How much water could I use in a day? One bucket for bathing, or maybe two. One for washing dishes. One for cooking. Three if I wanted to wash my clothes. And at least one for drinking. Seven trips, maybe eight. That was doable, I thought. I could carry that much water just from the borehole around the corner and down the path to my bungalow.

Bore Hole

I arrived at the borehole still early in the day. The wives and small children of the other teachers at my school had already formed a line and they were terribly amused when I joined them. One of my neighbor’s daughters bounced up and down in her flip flops as she worked the pump handle, the rhythm sending a steady stream of clear water singing into a bucket.

They watched tactfully as I tried to imitate them, twisting a round piece of cloth into a donut shape and setting it on my head for a cushion. Then my neighbor helped lift my filled bucket over my head. I grabbed the bucket on both sides, wobbled for just a moment, and was on my way back to my bungalow.

I could do this. I could really do this, carry an entire bucket full of water on my head–oops–almost full anyway. A little water splashed over the side and dripped down my face and off my chin. I adjusted my posture, found my gait.

“Good morning!” It was my landlady. I had to stop and greet her. I stopped, but the water in the bucket kept moving. Another splash rolled down my shoulders. The landlady chatted for a few minutes, careful not to draw attention to the bucket of water, her face full of barely concealed amusement.

“See you later.” The obligatory greeting finished, I swayed, turned and started forward again, feeling several drops of water on the backs of my knees. An ache was spreading between my shoulder blades. All the way to my bungalow little bits of water splashed out every few seconds leaving dark spots in the sand.

Inside my front door I uncovered my water barrel and dumped in the fresh water. It went in with a whoosh and the water level in the barrel rose just an inch or two. I dipped a plastic cup in and drank it immediately, unfiltered. If I was going to carry water all morning, it was going to make me awfully thirsty.

In the end I could only manage four trips to and from the borehole. I listened to the steady deep-throated singing of the pump as water poured into the deep, metal basins, and felt the steam rising from the sandy path as a portion of my load splashed out on the way home. My clothes washing, I decided, could wait until another day. The sun rose quickly and it was too hot to continue.

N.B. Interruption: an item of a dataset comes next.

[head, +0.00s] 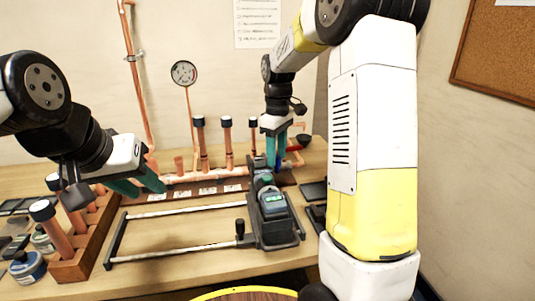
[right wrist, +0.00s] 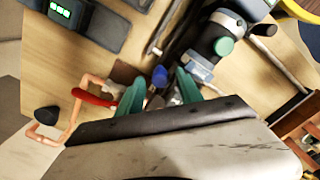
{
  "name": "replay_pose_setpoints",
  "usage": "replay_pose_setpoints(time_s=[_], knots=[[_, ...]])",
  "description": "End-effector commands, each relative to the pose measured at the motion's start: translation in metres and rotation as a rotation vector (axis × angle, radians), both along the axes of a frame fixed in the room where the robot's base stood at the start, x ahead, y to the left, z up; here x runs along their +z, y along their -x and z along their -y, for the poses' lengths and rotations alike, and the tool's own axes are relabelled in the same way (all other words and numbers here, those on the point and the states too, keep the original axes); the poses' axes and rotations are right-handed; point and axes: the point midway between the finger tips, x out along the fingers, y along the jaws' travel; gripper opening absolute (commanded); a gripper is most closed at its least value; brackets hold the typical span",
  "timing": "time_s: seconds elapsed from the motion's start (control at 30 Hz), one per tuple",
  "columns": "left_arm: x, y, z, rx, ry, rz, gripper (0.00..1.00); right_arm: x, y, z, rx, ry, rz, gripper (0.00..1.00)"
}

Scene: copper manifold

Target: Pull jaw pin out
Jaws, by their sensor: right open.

The next time I filled a bucket for washing I thought for a minute and poured a little back into the barrel. I didn’t really need that last refreshing dipperful. I could never take water for granted again.


I was amazed at the amount of water an African girl could could carry on her head. They started training their necks as small children, carrying just a bottle at first, then a small bucket, a bigger bucket, then increasingly larger basins. My neighbor’s daughters collected all the water for the family every morning, enough for a family of six to cook, wash, bathe, clean, and drink. Before any of the other work of the day could be begun, a lot of time had to be devoted to water.

I was not as amazing as they were. I carried my own water only during school breaks. The rest of the year I hired my students who could bring me enough in a few trips to last a week.

Back in the States we had too much water. In the fall the basement flooded and in the winter we had to leave our faucets dripping to keep the pipes from freezing. Still, I got anxious when someone tried to run the dishwasher twice in one day. Imagine how many buckets that would take.